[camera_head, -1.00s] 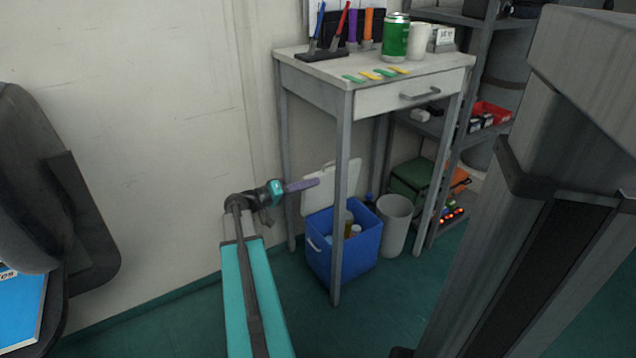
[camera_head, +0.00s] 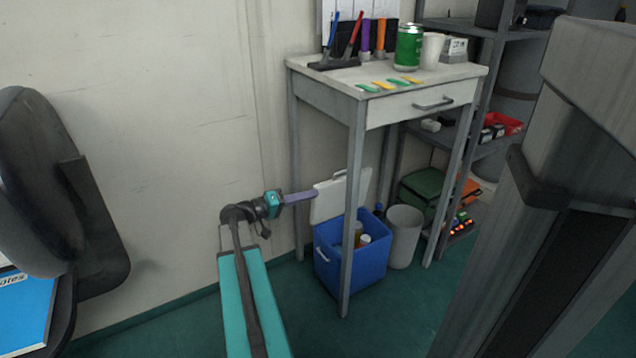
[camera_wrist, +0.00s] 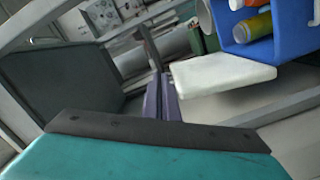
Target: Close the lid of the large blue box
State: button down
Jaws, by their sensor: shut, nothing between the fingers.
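The large blue box (camera_head: 368,258) stands on the floor under the small table, with bottles inside. Its white lid (camera_head: 330,202) stands raised and open on the box's left rear side. The lid and the blue box (camera_wrist: 285,45) also show in the wrist view, where the lid (camera_wrist: 222,76) is just right of the fingers. My gripper (camera_head: 312,194) is shut and empty, its purple fingers pointing right at the lid's left part. In the wrist view its fingers (camera_wrist: 162,97) are together. Whether they touch the lid I cannot tell.
The table (camera_head: 325,84) stands over the box, and its front leg (camera_head: 352,210) crosses before it. A white bin (camera_head: 403,236) is right of the box. A shelf (camera_head: 490,100) stands at the right, a dark chair (camera_head: 60,190) at the left. Green floor is clear in front.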

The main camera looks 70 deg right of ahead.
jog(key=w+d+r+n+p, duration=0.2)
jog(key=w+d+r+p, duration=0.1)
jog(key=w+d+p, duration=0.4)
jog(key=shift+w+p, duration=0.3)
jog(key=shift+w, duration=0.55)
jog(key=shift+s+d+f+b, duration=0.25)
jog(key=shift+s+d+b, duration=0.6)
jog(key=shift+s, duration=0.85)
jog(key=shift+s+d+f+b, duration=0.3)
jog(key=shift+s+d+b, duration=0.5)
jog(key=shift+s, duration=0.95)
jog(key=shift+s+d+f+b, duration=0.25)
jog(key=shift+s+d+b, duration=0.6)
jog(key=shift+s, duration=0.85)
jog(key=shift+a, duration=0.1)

══════════

**PROMPT**
Pictures excluded, repeat exactly the lines from the top of the material through the line with "State: button down", including both of those lines.

**RIGHT ANSWER**
[camera_head, -1.00s] 
[camera_head, +0.00s] 
[camera_wrist, +0.00s] 
Target: Close the lid of the large blue box
State: button down

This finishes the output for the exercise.